··· Stored data
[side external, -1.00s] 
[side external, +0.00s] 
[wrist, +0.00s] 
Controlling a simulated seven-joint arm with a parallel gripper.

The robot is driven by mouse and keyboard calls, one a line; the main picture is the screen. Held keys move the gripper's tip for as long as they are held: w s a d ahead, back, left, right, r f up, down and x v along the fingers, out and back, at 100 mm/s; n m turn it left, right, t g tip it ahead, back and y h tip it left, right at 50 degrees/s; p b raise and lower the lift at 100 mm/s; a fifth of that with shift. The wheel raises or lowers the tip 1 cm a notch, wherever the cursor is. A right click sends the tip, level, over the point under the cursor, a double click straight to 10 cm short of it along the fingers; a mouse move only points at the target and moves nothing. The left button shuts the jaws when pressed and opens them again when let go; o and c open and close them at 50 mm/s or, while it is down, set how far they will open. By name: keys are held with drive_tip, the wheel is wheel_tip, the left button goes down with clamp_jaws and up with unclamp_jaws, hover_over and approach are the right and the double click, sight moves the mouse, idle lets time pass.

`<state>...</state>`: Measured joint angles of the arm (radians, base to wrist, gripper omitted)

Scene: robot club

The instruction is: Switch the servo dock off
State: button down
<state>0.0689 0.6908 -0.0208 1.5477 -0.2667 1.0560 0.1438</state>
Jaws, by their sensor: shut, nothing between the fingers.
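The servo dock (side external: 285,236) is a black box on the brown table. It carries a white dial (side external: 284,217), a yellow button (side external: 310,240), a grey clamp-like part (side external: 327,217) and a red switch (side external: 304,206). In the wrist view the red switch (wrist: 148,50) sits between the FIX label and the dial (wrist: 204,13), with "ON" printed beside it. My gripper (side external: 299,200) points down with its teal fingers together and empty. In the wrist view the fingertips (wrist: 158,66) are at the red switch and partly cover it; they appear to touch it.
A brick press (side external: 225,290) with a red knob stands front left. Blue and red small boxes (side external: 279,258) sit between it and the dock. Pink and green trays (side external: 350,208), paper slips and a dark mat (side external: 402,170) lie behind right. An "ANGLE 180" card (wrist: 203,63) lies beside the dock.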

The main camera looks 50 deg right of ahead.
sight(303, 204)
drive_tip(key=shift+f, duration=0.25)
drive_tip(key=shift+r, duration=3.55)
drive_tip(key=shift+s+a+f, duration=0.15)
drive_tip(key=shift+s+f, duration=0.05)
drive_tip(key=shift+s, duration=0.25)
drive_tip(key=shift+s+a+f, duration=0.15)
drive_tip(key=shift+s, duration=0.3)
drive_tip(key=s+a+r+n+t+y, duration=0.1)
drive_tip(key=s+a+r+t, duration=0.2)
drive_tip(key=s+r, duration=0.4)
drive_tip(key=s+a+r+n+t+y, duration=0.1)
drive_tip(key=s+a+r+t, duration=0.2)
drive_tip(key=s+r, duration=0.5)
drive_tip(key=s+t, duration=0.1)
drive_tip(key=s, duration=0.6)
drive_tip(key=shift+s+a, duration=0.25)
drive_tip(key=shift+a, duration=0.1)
······
### Given problem
Write out only the lines that run from the line containing "wrist, gripper omitted)" through the line containing "<state>0.0689 0.6908 -0.0208", both included, exactly as they appear above.

### Exercise answer
`<state>...</state>`: Measured joint angles of the arm (radians, base to wrist, gripper omitted)

Scene: robot club

The instruction is: Switch the servo dock off
State: button down
<state>0.0689 0.6908 -0.0208 1.5477 -0.2667 1.0560 0.1438</state>

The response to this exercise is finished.